Power, once consolidated, does not negotiate itself into irrelevance. It doesn’t step aside because the people asked nicely. It requires force, not always physical, but often enough to rattle the windows of the palace. Political reform? That’s a rearview mirror event. It’s what happens after the walls crack.
Take a quick tour through the charnel house of history:
The French Revolution wasn’t a policy paper.
Nazi Germany wasn’t undone by parliamentary procedure, it was bombed into compliance.
The fall of the USSR didn’t arrive on the wings of discourse, it bled out in the cold, cannibalized by its own contradictions.
And yet, every generation births its class of well-groomed idealists who genuinely believe that voting harder will neutralize fascism. This is the narcotic of liberal democracy, the belief that a broken system can repair itself through ritual alone.
But the machinery of authoritarianism is not interested in compromise.
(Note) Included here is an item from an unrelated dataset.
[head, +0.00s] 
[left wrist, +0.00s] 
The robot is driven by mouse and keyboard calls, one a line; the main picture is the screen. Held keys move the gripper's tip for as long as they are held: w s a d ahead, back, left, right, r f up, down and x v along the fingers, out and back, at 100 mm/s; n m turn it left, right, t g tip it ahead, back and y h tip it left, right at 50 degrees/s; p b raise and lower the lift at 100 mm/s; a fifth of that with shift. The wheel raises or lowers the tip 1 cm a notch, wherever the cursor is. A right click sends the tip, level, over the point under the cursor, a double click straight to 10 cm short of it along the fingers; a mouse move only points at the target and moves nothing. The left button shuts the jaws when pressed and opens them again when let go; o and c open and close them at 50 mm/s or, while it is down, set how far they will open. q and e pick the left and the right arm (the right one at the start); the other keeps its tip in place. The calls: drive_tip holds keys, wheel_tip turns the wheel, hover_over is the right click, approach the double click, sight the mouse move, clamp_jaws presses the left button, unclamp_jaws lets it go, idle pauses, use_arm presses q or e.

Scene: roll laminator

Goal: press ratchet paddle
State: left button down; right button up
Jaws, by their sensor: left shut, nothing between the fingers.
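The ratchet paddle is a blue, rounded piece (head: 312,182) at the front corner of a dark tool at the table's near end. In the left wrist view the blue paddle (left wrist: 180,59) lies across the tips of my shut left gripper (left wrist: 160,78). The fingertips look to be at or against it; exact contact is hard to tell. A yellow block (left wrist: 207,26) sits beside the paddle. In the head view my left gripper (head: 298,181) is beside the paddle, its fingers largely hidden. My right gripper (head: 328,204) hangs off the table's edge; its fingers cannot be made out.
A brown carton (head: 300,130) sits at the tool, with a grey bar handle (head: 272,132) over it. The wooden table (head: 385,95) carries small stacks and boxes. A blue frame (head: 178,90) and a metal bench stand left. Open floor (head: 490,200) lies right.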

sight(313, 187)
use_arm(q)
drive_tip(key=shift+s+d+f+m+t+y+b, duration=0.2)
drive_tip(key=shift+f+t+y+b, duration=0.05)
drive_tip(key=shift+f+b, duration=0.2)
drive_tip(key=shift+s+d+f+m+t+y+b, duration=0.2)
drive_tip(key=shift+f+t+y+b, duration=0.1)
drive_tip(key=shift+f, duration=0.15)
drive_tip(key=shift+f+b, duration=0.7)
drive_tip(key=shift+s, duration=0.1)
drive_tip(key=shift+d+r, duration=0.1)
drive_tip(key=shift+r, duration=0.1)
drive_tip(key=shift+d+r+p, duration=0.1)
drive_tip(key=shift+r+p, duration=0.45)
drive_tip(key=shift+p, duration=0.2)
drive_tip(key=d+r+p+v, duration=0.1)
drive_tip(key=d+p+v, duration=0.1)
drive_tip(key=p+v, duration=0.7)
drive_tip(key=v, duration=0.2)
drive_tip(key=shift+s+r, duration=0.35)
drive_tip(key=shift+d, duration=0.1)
It adapts, it consumes, and when it’s threatened, it bares its teeth.
As Chomsky would remind you: systems of power do not yield to morality, only to pressure.
And as Hunter S. would yell: “Buy the ticket, take the ride.”
Even when resistance starts peacefully, it’s the threat, or reality of force that shatters power. Violence is the final veto.
That doesn’t mean it’s noble. It’s just real.
Power doesn’t listen until it’s afraid.
And fear doesn’t come from dialogue, it comes from fire.